The rules effectively ban shipping companies from using the industry’s traditional “bunker” or heavy fuel oil, a byproduct of the refining process. The regulations should also boost interest in fuel-saving technologies including more efficient propellers. Less carbon-intensive LNG also meets the sulphur requirements. “These things should become more attractive because of the high fuel price,” Mr Würsig says. “This will lead to an increased efficiency in the ships overall.”

The industry is also set to face direct challenges over its greenhouse gas emissions. International Maritime Organisation rules demand that ship designs become 30 per cent more fuel-efficient by 2025 than the average for 2000-10. The UN body has also set targets to cut the industry’s carbon dioxide emissions per tonne-mile — a measure of the amount carried and the distance travelled — by 40 per cent by 2030 and by 70 per cent by 2050.

To ensure that the improvements are not cancelled out by increases in traffic, the industry also undertook to reduce its overall carbon dioxide emissions by 50 per cent by 2050.

Energy transition report graphic
Energy transition report graphic

Promising design changes for the future include new compressed air systems that will generate streams of bubbles over vessels’ hulls to reduce the energy needed to propel them.

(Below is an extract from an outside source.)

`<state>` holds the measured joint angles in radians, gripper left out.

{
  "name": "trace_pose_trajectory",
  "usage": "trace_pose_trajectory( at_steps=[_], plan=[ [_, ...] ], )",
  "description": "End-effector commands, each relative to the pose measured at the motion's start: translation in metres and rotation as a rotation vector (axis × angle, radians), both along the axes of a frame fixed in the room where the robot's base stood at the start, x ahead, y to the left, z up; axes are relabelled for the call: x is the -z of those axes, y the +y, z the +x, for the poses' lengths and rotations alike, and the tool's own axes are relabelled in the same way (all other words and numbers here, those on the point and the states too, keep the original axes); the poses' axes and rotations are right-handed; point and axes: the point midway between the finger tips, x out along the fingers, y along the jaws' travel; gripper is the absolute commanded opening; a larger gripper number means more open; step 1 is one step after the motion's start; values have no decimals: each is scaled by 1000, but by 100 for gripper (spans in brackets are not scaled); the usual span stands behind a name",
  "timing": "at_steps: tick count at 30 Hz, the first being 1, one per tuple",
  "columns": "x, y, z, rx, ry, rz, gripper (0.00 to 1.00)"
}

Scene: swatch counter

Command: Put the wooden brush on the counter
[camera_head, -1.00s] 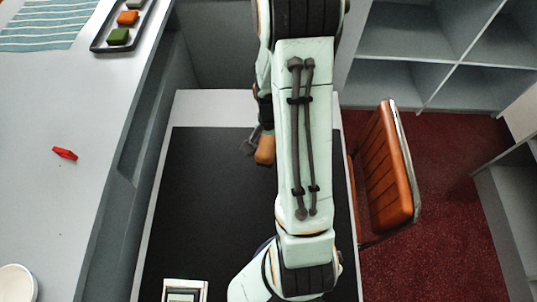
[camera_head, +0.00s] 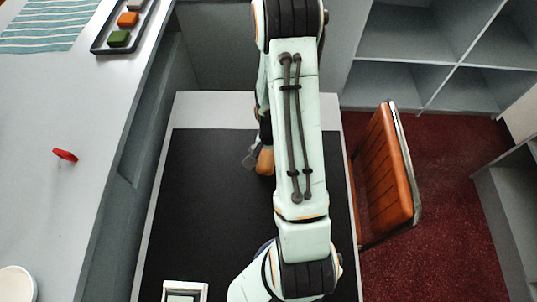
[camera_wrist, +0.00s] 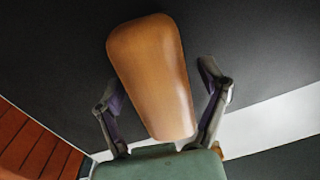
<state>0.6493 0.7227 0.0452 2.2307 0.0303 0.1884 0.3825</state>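The wooden brush (camera_wrist: 152,75) shows as a smooth brown wooden body between the fingers of my gripper (camera_wrist: 165,85) in the wrist view. The fingers flank it on both sides and it moves with them. In the head view the brush (camera_head: 265,160) and a grey fingertip of my gripper (camera_head: 250,158) show left of my arm, over the black-topped desk. My arm hides the rest of the gripper there. The grey counter (camera_head: 60,210) runs along the left, apart from the brush. Any bristles are hidden.
A red piece (camera_head: 65,155), a white bowl (camera_head: 15,284), a dark tray (camera_head: 97,46) and a striped cloth (camera_head: 45,30) are on the counter; its middle is largely clear. The black-topped desk (camera_head: 200,220) holds a device (camera_head: 185,291). An orange chair (camera_head: 388,170) stands right.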

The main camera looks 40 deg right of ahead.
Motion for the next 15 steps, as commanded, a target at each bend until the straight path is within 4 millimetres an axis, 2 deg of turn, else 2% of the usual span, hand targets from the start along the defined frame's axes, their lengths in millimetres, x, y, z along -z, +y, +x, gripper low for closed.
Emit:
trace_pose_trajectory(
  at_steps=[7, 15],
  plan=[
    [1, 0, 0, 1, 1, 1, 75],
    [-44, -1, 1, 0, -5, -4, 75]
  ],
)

Some changes are very simple — to do with cleaning and painting of ships’ hulls or operating at slower speeds.

Nevertheless, the debate over the source of power remains central.

Tim Kent, technical director for marine at Lloyd’s Register, the London-based classification society, sees a future role for batteries in powering ships, with that technology “advancing all the time”.

Mr Würsig accepts there is a role in shipping for hybrid technology similar to that envisaged for vehicles. On-board batteries on vessels including passenger ferries can provide extra power when needed. The engines can then recharge the batteries during the voyage before arrival at the next port. The system can ensure the engines are constantly operating at optimum speed, rather than revving up and slowing down.

Yet much of the DNV GL’s research remains focused on systems designed to squeeze more efficient, cleaner power out of hydrocarbons. Among them is a design for a container ship that would use gas turbines powered by LNG to produce electric power to drive a highly efficient set of propellers. The technology differs from CMA CGM’s new ships, which will use LNG in a traditional, two-stroke internal combustion engine.

According to Mr Kent, only the growing use of batteries — charged perhaps by onboard, fuel-burning engines or even charged up at shore in the same way vessels currently take on bunker fuel — will meet the needs of the future. “When I think of the challenge that the industry has to reduce its carbon footprint, radical changes in the technology are going to be required,” he says. “I really think that’s the case.”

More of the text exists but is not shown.